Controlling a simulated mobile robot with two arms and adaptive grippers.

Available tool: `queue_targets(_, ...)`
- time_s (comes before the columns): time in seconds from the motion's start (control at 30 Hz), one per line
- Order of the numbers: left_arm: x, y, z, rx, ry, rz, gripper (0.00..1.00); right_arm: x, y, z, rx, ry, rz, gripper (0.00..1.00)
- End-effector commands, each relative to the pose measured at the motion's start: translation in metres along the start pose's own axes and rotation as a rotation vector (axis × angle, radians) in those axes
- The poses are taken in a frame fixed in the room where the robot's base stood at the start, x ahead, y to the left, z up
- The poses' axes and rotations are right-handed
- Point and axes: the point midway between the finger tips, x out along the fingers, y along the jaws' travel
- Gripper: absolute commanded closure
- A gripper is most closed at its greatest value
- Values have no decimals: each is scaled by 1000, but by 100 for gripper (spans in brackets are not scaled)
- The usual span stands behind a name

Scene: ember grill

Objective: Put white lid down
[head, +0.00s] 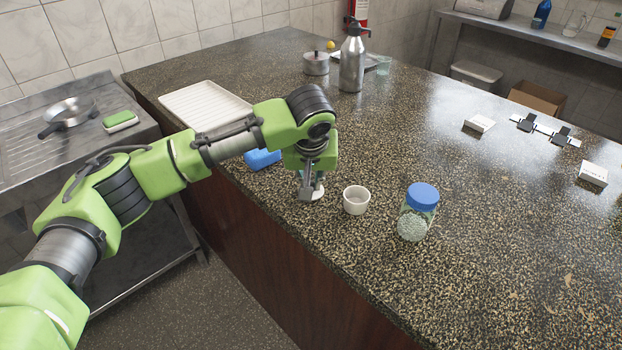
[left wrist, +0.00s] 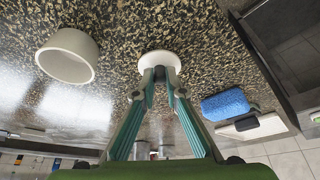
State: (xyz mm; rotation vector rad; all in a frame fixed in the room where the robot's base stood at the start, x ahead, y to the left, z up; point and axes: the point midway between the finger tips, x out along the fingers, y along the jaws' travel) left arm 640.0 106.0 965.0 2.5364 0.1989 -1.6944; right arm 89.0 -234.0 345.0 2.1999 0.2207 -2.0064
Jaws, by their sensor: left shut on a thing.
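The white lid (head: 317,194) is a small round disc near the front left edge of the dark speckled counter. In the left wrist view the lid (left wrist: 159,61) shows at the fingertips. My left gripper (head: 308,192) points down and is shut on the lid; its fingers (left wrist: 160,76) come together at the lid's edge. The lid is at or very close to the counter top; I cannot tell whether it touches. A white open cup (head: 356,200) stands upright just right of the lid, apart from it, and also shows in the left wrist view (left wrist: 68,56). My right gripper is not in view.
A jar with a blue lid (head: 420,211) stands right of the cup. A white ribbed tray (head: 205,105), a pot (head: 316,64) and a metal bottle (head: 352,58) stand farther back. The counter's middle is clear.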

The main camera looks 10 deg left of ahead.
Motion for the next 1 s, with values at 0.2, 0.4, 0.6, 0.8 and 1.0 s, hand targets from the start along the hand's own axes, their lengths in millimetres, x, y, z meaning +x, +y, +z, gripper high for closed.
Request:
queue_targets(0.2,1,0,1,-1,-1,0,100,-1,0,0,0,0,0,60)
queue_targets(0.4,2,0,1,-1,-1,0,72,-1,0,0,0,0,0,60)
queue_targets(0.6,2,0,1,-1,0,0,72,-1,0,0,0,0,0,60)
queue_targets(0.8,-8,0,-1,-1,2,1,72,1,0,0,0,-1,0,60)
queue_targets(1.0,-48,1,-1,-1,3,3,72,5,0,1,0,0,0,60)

_ _ _ _

**What is needed**
Your copy of the data above should match it exactly, except that pictures are left out.

**Response to the task**
Controlling a simulated mobile robot with two arms and adaptive grippers.

Available tool: `queue_targets(_, ...)`
- time_s (comes before the columns): time in seconds from the motion's start (control at 30 Hz), one per line
- Order of the numbers: left_arm: x, y, z, rx, ry, rz, gripper (0.00..1.00); right_arm: x, y, z, rx, ry, rz, gripper (0.00..1.00)
- End-effector commands, each relative to the pose measured at the motion's start: translation in metres along the start pose's own axes and rotation as a rotation vector (axis × angle, radians) in those axes
- The poses are taken in a frame fixed in the room where the robot's base stood at the start, x ahead, y to the left, z up
- The poses' axes and rotations are right-handed
- Point and axes: the point midway between the finger tips, x out along the fingers, y along the jaws' travel
- Gripper: absolute commanded closure
- A gripper is most closed at its greatest value
- Values have no decimals: each is scaled by 1000, but by 100 for gripper (spans in brackets are not scaled)
- The usual span stands behind a name

Scene: ember grill

Objective: Put white lid down
[head, +0.00s] 
[left wrist, +0.00s] 
State: (xyz mm; rotation vector rad; all in a frame fixed in the room where the robot's base stood at the start, x ahead, y to the left, z up; point and axes: the point midway between the finger tips, x out along the fingers, y along the jaws' travel) left arm 640.0 106.0 965.0 2.5364 0.1989 -1.6944; right arm 89.0 -234.0 345.0 2.1999 0.2207 -2.0064
Jaws, by their sensor: left shut on a thing.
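The white lid (head: 317,194) is a small round disc near the front left edge of the dark speckled counter. In the left wrist view the lid (left wrist: 159,61) shows at the fingertips. My left gripper (head: 308,192) points down and is shut on the lid; its fingers (left wrist: 160,76) come together at the lid's edge. The lid is at or very close to the counter top; I cannot tell whether it touches. A white open cup (head: 356,200) stands upright just right of the lid, apart from it, and also shows in the left wrist view (left wrist: 68,56). My right gripper is not in view.
A jar with a blue lid (head: 420,211) stands right of the cup. A white ribbed tray (head: 205,105), a pot (head: 316,64) and a metal bottle (head: 352,58) stand farther back. The counter's middle is clear.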

The main camera looks 10 deg left of ahead.
Motion for the next 1 s, with values at 0.2, 0.4, 0.6, 0.8 and 1.0 s, hand targets from the start along the hand's own axes, their lengths in millimetres, x, y, z meaning +x, +y, +z, gripper high for closed.
Request:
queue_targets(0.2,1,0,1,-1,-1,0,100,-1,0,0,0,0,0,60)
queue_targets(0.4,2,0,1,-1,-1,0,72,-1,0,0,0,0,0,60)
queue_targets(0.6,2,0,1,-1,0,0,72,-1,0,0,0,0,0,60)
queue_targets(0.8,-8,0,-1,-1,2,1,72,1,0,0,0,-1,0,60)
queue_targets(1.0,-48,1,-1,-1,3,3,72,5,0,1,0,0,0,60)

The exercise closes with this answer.